* _Recorded information_
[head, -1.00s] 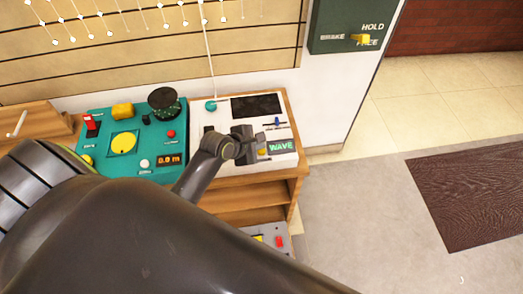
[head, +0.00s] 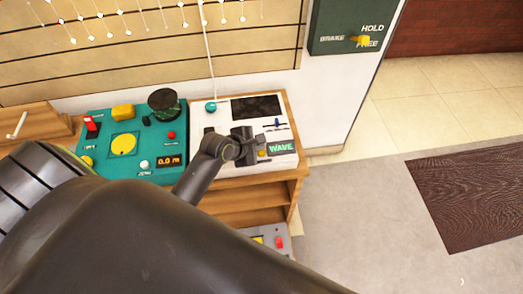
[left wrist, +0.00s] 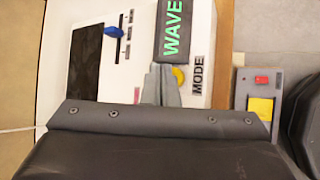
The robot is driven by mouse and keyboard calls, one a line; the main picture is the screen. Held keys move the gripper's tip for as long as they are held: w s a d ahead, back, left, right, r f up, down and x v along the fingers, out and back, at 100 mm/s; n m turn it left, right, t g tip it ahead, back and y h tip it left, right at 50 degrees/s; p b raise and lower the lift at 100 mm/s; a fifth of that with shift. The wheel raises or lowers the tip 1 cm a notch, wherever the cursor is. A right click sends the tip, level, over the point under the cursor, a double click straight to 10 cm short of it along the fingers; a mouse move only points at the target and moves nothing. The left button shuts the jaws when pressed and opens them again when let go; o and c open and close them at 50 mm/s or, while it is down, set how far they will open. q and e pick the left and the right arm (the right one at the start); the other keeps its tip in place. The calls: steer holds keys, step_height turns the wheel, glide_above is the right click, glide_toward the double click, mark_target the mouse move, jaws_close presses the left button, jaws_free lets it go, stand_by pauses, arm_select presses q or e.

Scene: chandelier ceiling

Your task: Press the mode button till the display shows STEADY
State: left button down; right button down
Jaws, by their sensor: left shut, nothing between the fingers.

* _Set exercise_
Restate the data above word for word. Do not include the images.

* _Answer for the task_
[head, -1.00s] 
[head, +0.00s] 
[left wrist, +0.00s] 
The robot is driven by mouse and keyboard calls, one a line; the main picture is the screen. Held keys move the gripper's tip for as long as they are held: w s a d ahead, back, left, right, r f up, down and x v along the fingers, out and back, at 100 mm/s; n m turn it left, right, t g tip it ahead, back and y h tip it left, right at 50 degrees/s; p b raise and lower the lift at 100 mm/s; a fifth of that with shift. The wheel raises or lowers the tip 1 cm a notch, wherever the cursor is. A right click sends the tip, level, over the point under the cursor, a double click straight to 10 cm short of it along the fingers; a mouse move only points at the target and moves nothing. The left button shuts the jaws when pressed and opens them again when let go; o and c open and close them at 50 mm/s or, while it is down, set how far they will open. q and e pick the left and the right arm (the right one at the start); the other keeps its tip in place. The calls: steer holds keys, step_height turns the wheel, glide_above is the right click, glide_toward the double click, mark_target the mouse move, jaws_close presses the left button, jaws_free lets it go, stand_by pauses, arm_select presses q or e.

Scene: chandelier ceiling

Your task: Press the mode button till the display shows STEADY
State: left button down; right button down
Jaws, by their sensor: left shut, nothing between the fingers.

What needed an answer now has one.